Co-editor Merrill failed to reply to email queries.

De Beer is a man who once loyally served the apartheid-era South African Broadcasting Corporation board, and was later reported to have told the Truth and Reconciliation Commission: ”I did not know. I remained silent when I should have protested.”

There is no self-criticism in this case, although he and Merrill either missed or condoned the shoddy scholarship by Yin and Payne. Compounding that problem now is reluctance to account for the matter.

Coincidentally last month, Merrill was dropped as a contributor to the Missourian newspaper. He was caught out for having appropriated other people’s words without acknowledgement in at least six of his columns.

The US scholar is the original (sole) author of Global Journalism, which the Pearson website boasts as having ”established itself over 20 years as a trusted authority on international media”.

At least as regards his Missourian misdemeanour, Merrill is reported to have acknowledged the problem and described his action as carelessness.

But in relation to Global Journalism, none of the parties has taken the ethical step of admitting culpability. Their book continues to be prescribed around the world, no doubt earning tidy sums for all.

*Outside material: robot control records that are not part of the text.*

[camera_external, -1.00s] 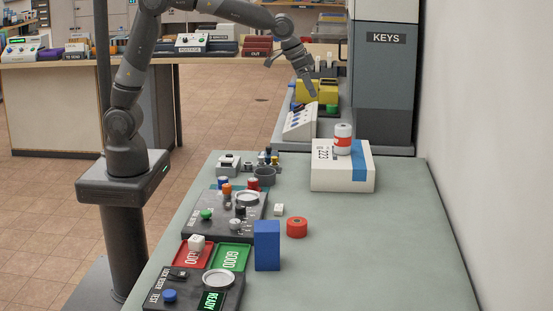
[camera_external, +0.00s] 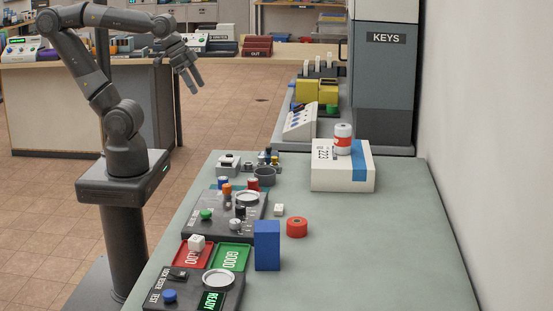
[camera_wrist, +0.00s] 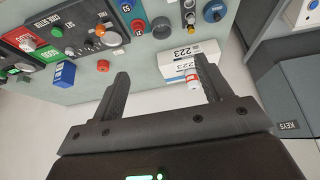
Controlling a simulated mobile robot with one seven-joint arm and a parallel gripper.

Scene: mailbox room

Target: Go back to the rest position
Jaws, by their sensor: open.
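My gripper (camera_external: 188,77) is in the air at the upper left of the outside view, over the floor beyond my base and well clear of the green table (camera_external: 385,250). In the wrist view my gripper (camera_wrist: 160,85) shows two dark fingers spread apart with nothing held between them. Past the fingers, the wrist view shows the table top, the white box (camera_wrist: 190,60) marked 223 and the red-and-white can (camera_wrist: 193,80).
A blue block (camera_external: 267,245), a red round piece (camera_external: 297,227) and dark device panels (camera_external: 200,287) stand on the table. Red (camera_external: 185,258) and green (camera_external: 232,256) trays lie between the panels. A grey KEYS cabinet (camera_external: 383,90) stands behind. The table's right side is clear.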

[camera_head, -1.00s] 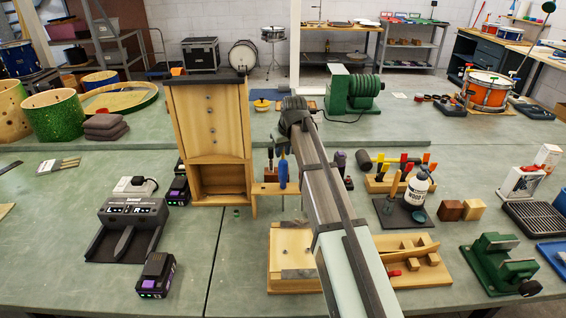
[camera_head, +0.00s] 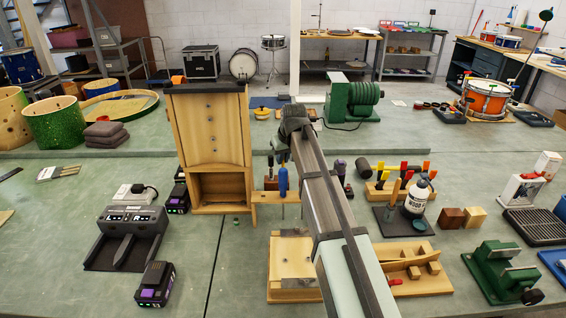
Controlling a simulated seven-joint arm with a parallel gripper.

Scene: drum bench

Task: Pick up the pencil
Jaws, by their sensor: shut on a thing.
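My gripper (camera_head: 291,124) is at the far end of my arm, above and beside the small wooden tool rack (camera_head: 270,196) at the right side of the wooden cabinet. The gripper is shut on a thing. My own wrist and arm cover the jaws, so the held thing cannot be made out. I cannot pick out the pencil clearly in this view. A blue-handled tool (camera_head: 283,181) stands upright in the rack just below the gripper.
The tall wooden cabinet (camera_head: 212,135) stands close to the gripper's left. A wooden block fixture (camera_head: 292,262) lies in front of the rack. A green machine (camera_head: 350,98) stands behind. The glue bottle (camera_head: 417,194) stands to the right.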

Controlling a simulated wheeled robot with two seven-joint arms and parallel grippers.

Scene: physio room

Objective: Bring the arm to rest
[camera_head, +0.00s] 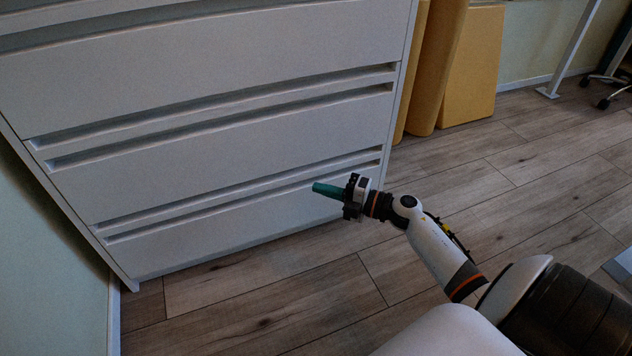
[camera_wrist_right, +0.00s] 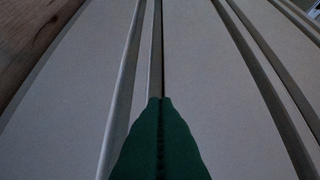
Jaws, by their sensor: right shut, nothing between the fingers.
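My right arm (camera_head: 436,246) reaches in from the lower right of the head view. My right gripper (camera_head: 316,187) has green fingers, which are shut and empty. It points left, in front of the lower drawers of a white chest of drawers (camera_head: 222,119). In the right wrist view the shut green fingers (camera_wrist_right: 160,102) point at the drawer fronts, close to a grooved gap between drawers. I cannot tell whether the fingertips touch the front. My left gripper is not in view.
Yellow upright pads (camera_head: 472,68) stand right of the chest on the wooden floor (camera_head: 345,285). A white table leg (camera_head: 568,48) and chair casters (camera_head: 604,101) show at the upper right.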

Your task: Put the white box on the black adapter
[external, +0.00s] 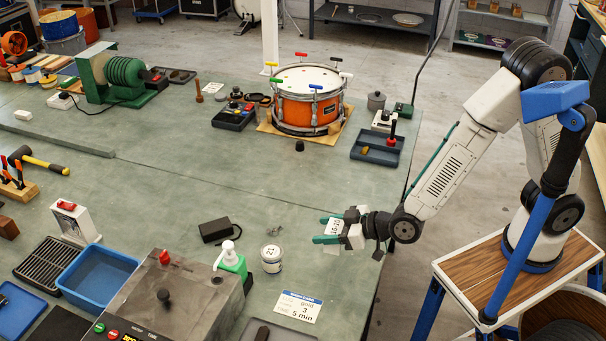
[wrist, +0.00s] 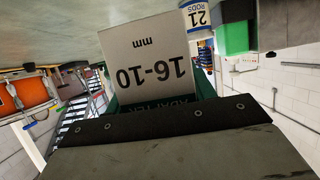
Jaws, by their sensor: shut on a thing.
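The white box (wrist: 150,50) fills the middle of the wrist view, with "16-10 mm" printed on it upside down. In the external view it shows as a small white piece (external: 335,223) between the teal fingers. My gripper (external: 327,231) is shut on it, near the right edge of the green bench. The black adapter (external: 214,230), a small dark block with a cord, lies on the bench to the left of my gripper. The adapter and the box are apart. I cannot make out the adapter in the wrist view.
A white jar (external: 271,258) and a green pump bottle (external: 232,262) stand in front of the adapter. A printed card (external: 298,306) lies nearer. An orange drum (external: 308,98) stands farther back. The bench between adapter and drum is mostly clear.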

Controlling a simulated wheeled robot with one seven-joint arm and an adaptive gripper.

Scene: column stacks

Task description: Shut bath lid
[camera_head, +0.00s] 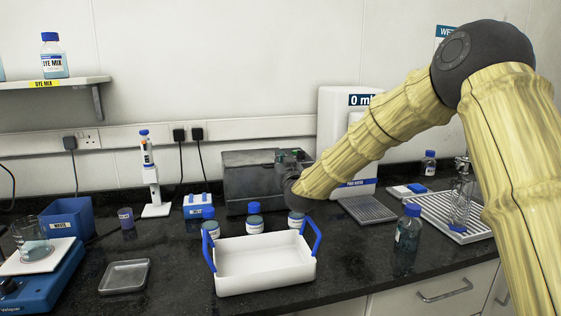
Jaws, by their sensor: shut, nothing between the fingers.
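The bath (240,184) is a dark grey box standing on the black bench against the back wall. Its grey lid (247,157) looks level across the top, flat or nearly flat; whether it is fully seated I cannot tell. My gripper (288,157) is at the right part of the bath's top, in front of or over the lid. It is small and dark in this view and is shut with nothing in it. Whether it touches the lid is unclear. My wrist hides the bath's right front corner.
A blue-capped bottle (407,236) stands right.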

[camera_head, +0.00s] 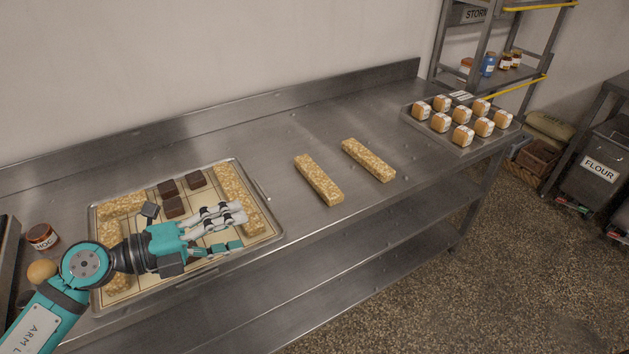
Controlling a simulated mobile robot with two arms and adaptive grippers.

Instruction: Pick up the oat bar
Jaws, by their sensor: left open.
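Several long, golden oat bars are in the head view. One oat bar (319,180) and another oat bar (369,160) lie apart on the bare steel counter, right of the tray. More lie on the lined metal tray (272,229): one along its right side (233,187), one at the back left (122,206), and one at the left (110,232), partly hidden by my arm. My left gripper (240,226) is open over the right part of the tray, close to the right-side bar's near end. I cannot tell whether it touches the bar. My right gripper is not in view.
Dark brown squares (173,206) lie on the tray. A jar (42,236) stands left of it. A tray of small wrapped loaves (462,135) is at the counter's right end. The steel counter (280,140) has a raised back edge and free room mid-counter.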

Meanwhile, Chaudhary’s complaints run into a stonewall, her contribution to knowledge remains uncredited and outdated information has been passed off as if it were contemporary.

In a late response to the column, Merrill commented:

I didn’t oversee any article in the fourth edition. Arnold De Beer did all the editing; I never saw the Asia section (or any other) prior to publishing. I had heard about the charge. My reaction to the original authors would probably be something this: I was on a tight deadline, extremely busy, had faith in the new writers, and simply did not read the new version carefully enough (with comparison to earlier edition). Hope this will help. I have great faith in De Beer and know that it was simply an oversight on his part if there were any overlap between the two editions.

In the meantime, without De Beer or Pearson being big enough to step forward, Chaudhary still sits without an apology.